Только один мост — Картер-бридж, переброшенный через лагуну, — связывал разбухшую периферию Лагоса с его центром. Утром, начиная примерно с семи часов, густой поток велосипедистов устремлялся но длинному мосту в город. Большинство из них — в белых рубашках с подвернутыми рукавами, некоторые — в галстуках и лишь немногие — в национальных костюмах. Это масса клерков, приказчиков, продавцов, мелких служащих. Чуть позже мост захлестывала автомобильная волна. Это двигались люди «с положением». Многие машины пережили не один капитальный ремонт, и нередко бывало так, что какая-то из них замирала на мосту. Сразу же образовывалась колоссальная, утопающая в клубах выхлопных газов пробка, причем спешащие на работу водители яростно выражали свое нетерпение и недовольство ревом клаксонов.

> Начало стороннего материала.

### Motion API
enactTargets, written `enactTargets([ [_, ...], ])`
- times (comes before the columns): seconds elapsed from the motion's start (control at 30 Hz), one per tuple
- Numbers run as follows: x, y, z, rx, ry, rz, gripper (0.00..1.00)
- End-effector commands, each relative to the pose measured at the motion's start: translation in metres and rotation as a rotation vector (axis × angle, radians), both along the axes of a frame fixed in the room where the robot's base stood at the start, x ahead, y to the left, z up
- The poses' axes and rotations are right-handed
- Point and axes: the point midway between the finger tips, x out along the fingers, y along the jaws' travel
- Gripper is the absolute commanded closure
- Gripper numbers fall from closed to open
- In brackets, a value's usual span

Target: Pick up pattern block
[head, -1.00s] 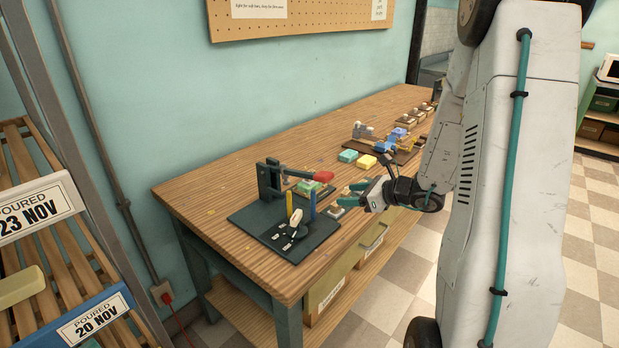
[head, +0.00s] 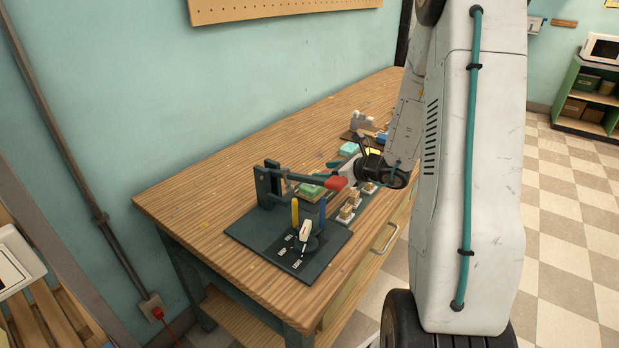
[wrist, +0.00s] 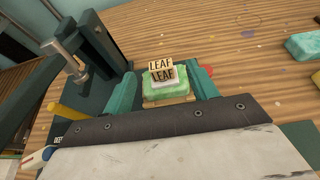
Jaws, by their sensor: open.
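In the wrist view a small tan block marked LEAF (wrist: 162,70) stands on a pale green bar (wrist: 165,90). My gripper (wrist: 166,76) is open, with one teal finger on each side of the block and bar. I cannot tell whether either finger touches them. In the head view my gripper (head: 338,166) is low over the bench, behind the red handle of the press, and its fingers are partly hidden. The green bar (head: 308,190) shows beside the press, but the LEAF block is not clear there.
The dark press (head: 268,185) with its red handle (head: 336,183) stands close to my gripper. A dark base (head: 325,245) with a white lever lies in front. Several small tan blocks (head: 347,212) sit near the bench's front edge. The bench's left part (head: 190,200) is clear.

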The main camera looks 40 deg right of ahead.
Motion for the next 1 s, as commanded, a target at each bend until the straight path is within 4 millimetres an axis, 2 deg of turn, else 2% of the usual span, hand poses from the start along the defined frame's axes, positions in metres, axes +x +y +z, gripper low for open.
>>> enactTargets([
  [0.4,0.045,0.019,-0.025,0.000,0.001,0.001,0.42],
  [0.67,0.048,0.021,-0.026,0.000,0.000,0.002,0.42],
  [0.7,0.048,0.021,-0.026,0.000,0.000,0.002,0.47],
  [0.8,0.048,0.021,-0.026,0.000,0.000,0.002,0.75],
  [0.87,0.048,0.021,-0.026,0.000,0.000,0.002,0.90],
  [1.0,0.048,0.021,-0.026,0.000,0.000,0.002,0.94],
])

В Картер-бридже многие лагосцы видели нечто вроде символа городской жизни. Когда в местном университете я разговаривал со студентами, один из них заметил:

— Как в час пик для жителя предместий трудно прорваться через Картер-бридж в городской центр, так в течение всей жизни ему сложно добиться образования, достойного человека жилища, хорошо оплачиваемой работы. Узенькая, как лагосский мост, тропа ведет к образованию, приличным жилищным условиям, интересной работе, а по этой тропе пытаются идти многотысячные толпы. Понятно, что до цели добираются единицы, остальные навсегда застревают в многочисленных «пробках».

И все же в Лагос продолжали стекаться люди со всей Нигерии. Город рос стремительно, бурно. Будучи проездом в нигерийской столице весной 1969 года, я узнал, что ее население в муниципальных границах увеличивалось на 8 % в год. Что же касается предместий, то там рост составлял около 20 %! Население Большого Лагоса, по некоторым подсчетам, уже перевалило за полтора миллиона.

Манящую силу африканского города иногда сравнивают с притягательностью игорного дома: хотя выигрывают отдельные счастливцы, к карточным столам не подступиться. Очень немногим удача улыбалась в городе, но их успех вселял обманчивые надежды в сердца сотен тысяч людей. Лишь после долгих лет нужды в городских трущобах приходило разочарование.